Why do you think copyrights/patents were created, u2604ab? Not to protect artists’/inventors’ rights! They exist to promote the creation of new ideas by creating “Intellectual Property” — which doesn’t have much to do with the creator (or his/her rights) other than sometimes the creator actually owns his/her own IP. The home security analogy is a bad analogy b/c you can’t clone a house very easily and transfer ownership. The real issue at hand is the “fair use” clause. The DMCA restricts some “fair use” instances. What if you couldn’t lend books to friends anymore? What if you bought a book, but you had to keep the book in a certain place all the time? These are the analogies that are being debated. While I agree people should be penalized for selling IP that is not theirs to sell, I’m not sure freely giving IP away is in violation of that ethic. I’m not sure it’s really “stealing” property if you’re just preventing the owners from making as much profit as they possibly could, given that you yourself don’t profit from the transactions directly. Cuz then libraries and library patrons are thieves.

The security issue is just the industry’s lame attempt at trying to control the distribution of their IP. And in my opinion, the tighter they are allowed to control it, the more they go against the original spirit of copyrights. If copyrights control the spread of ideas so much that they restrict the creation of new ideas, then copyrights need to completely reformed.
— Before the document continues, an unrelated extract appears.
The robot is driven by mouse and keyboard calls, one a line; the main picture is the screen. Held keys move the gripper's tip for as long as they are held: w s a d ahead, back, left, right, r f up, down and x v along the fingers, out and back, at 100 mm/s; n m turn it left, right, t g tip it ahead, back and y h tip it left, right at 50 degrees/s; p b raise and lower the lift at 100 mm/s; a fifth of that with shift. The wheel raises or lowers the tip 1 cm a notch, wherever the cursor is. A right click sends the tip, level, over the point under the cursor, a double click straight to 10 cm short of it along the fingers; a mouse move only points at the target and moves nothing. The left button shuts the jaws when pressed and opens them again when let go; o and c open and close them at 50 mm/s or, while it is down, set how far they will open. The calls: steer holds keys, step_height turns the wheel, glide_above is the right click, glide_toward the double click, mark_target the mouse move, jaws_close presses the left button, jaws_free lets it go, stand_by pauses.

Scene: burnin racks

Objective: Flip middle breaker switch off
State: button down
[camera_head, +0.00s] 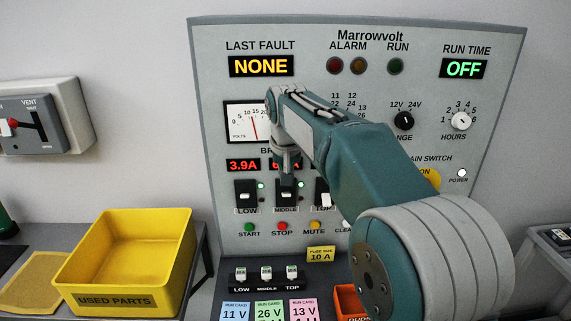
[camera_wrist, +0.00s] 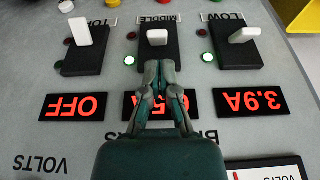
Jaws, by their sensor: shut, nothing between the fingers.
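The middle breaker switch (camera_wrist: 157,37) is a white lever on a black plate above the MIDDLE label, at the centre of the wrist view. A green lamp (camera_wrist: 129,60) beside it is lit. Its display (camera_wrist: 132,106) is partly covered by my fingers. My gripper (camera_wrist: 160,66) is shut and empty, with its tips over the plate just short of the lever. I cannot tell whether they touch the plate.
The low switch (camera_wrist: 245,35) has a lit green lamp and reads 3.9A. The top switch (camera_wrist: 92,32) reads OFF. Start, stop and mute buttons (camera_head: 282,227) sit below the breakers. A yellow used parts bin (camera_head: 115,299) stands at left. My arm hides part of the panel's right side.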

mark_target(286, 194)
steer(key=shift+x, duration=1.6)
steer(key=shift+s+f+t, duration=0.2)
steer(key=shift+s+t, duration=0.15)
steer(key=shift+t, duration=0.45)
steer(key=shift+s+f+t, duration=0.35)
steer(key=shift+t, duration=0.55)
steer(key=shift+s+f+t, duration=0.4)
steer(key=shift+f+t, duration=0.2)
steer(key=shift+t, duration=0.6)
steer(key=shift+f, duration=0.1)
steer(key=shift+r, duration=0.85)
In the end, I think the level of security is irrelevent. It really comes down to: Are you stealing property, or are you using IP “fairly” in a way that promotes new ideas and does not directly hurt the ownership of the IP.

So not allowing DVDs to play on Linux boxes is probably a restriction that limits the creation of new ideas. However, the DMCA could be intrepreted to mean that people who view DVDs on Linux are thieves b/c their “fair use” is not seen that way.
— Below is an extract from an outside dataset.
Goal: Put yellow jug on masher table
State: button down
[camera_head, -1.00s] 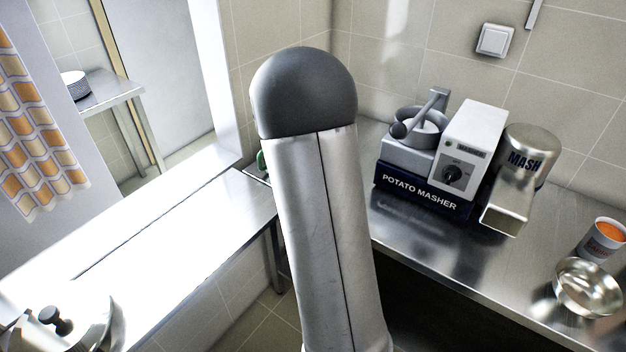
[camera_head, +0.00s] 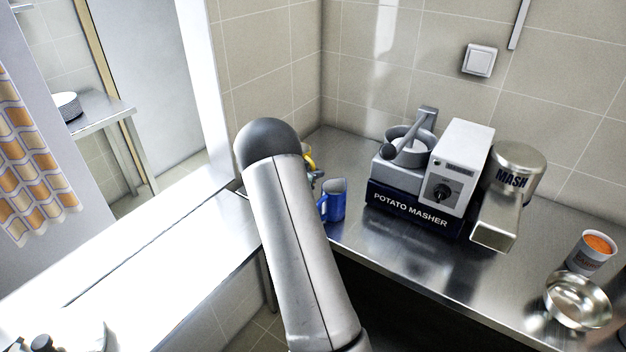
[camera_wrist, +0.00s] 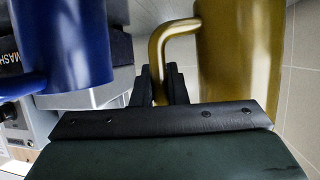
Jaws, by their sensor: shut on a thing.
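The yellow jug (camera_wrist: 240,60) fills the right of the wrist view, and its handle lies between my gripper's fingers. My gripper (camera_wrist: 160,82) is shut on that handle. In the head view only a small part of the yellow jug (camera_head: 308,157) shows past my arm, by the back corner of the counter. My gripper is mostly hidden there. The masher table is the steel counter (camera_head: 395,250) that bears the potato masher (camera_head: 420,190). I cannot tell whether the jug touches the counter.
A blue jug (camera_head: 334,199) stands left of the masher; it also shows in the wrist view (camera_wrist: 65,45). A steel MASH container (camera_head: 517,175), an orange-filled cup (camera_head: 592,252) and a steel bowl (camera_head: 577,301) are to the right. The counter's front strip is clear.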

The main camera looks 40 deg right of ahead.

But if people “share” DVD information w/o charging each other or profiting, are they stealing? In a way, yes. In a way, no. I liken it to lending/borrowing a book. The MPAA likens it to breaking in and stealing every hardcopy in their warehouse and littering the streets. Who’s right? We’ll find out in 3 yrs…

Mike (profile) says:

Re: No Subject Given

It’s not a question of protecting the intellectual property (though that’s a whole different problem which I think is also open for debate), but protecting the system which is designed to protect the property.
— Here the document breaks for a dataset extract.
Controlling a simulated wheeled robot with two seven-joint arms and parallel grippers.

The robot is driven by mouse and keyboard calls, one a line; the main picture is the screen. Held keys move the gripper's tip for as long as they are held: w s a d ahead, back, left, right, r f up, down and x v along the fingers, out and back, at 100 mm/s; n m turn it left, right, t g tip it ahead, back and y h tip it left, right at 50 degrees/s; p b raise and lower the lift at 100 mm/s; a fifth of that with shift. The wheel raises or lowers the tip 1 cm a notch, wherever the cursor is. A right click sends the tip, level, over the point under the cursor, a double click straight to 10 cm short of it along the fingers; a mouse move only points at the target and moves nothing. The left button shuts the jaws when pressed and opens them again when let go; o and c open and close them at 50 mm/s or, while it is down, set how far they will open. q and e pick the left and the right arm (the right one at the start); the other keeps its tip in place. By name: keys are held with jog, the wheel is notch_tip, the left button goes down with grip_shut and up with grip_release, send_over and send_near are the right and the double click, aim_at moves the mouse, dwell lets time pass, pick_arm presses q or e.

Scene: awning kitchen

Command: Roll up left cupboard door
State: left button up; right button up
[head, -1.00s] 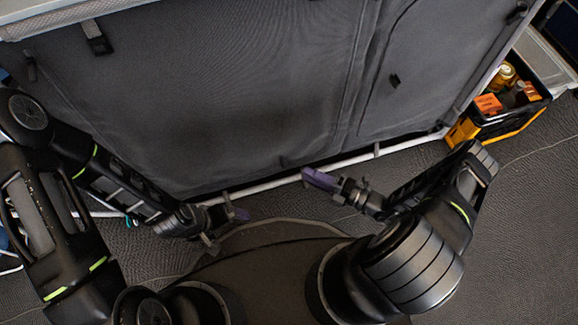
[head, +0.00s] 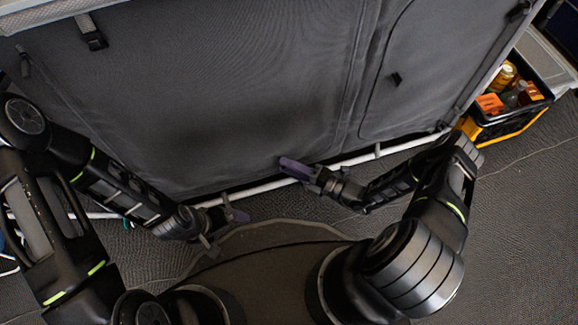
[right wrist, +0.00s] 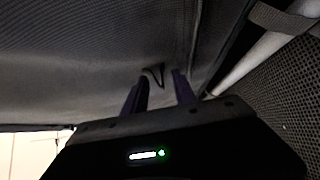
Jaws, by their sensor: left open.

The analogy is fine. Yes, home security and computer security are unlikely to ever be pefect. However, I certainly do want people out there figuring out why whatever security precautions I have taken aren’t any good. I want those people to publicize the loopholes and what the dangers are so that we can make our security as strong as possible. If someone finds out that the lock on my front door is easily picked using a paperclip, I WANT TO KNOW, so I can change the lock.

This is different then if someone actually comes into my house by using that paperclip method. If they do that, then I’m all for having them arrested. However, this law is the equivalent of having the person who discovered the flaw in the first place jailed. They are saying that it is illegal to even look for flaws in the security system.

If someone breaks in, yes, then I want them to be caught and prosecuted or whatever it takes. However, if someone is finding weaknesses so that I can better protect myself from the people who are breaking in, I want them to be able to do that.

If someone steals your computer, sure, send ’em to jail. But if someone comes along and points out that your window is easily broken and your computer is at risk you want to send that nice person who’s trying to help you to jail also? Seems a bit counterproductive to me.

Jon Kerr says:

Even better analogy

It’s like buying a vcr with a built-in camera that scans your entire living room every night and sends a wireless signal back to the manufacturer. Current laws now make it illegal for me to even crack open the vcr case and break the camera.
Remember how the first amendment was created to protect people from the government shutting us up and telling us what to do? Well, now we have to teach corporations the same lesson we taught King George.

Mike (profile) says:

Re: Argument via anology

They don’t. And I’m not supporting the right for them to break into my house. I’m supporting the right for them to break into their own house, or a special house they’ve set up and point out the security flaws. Then I can use that information to better protect myself. Breaking into my house is a problem.

The law basically says they can’t even try to break into their own house to demonstrate where the security system has a problem.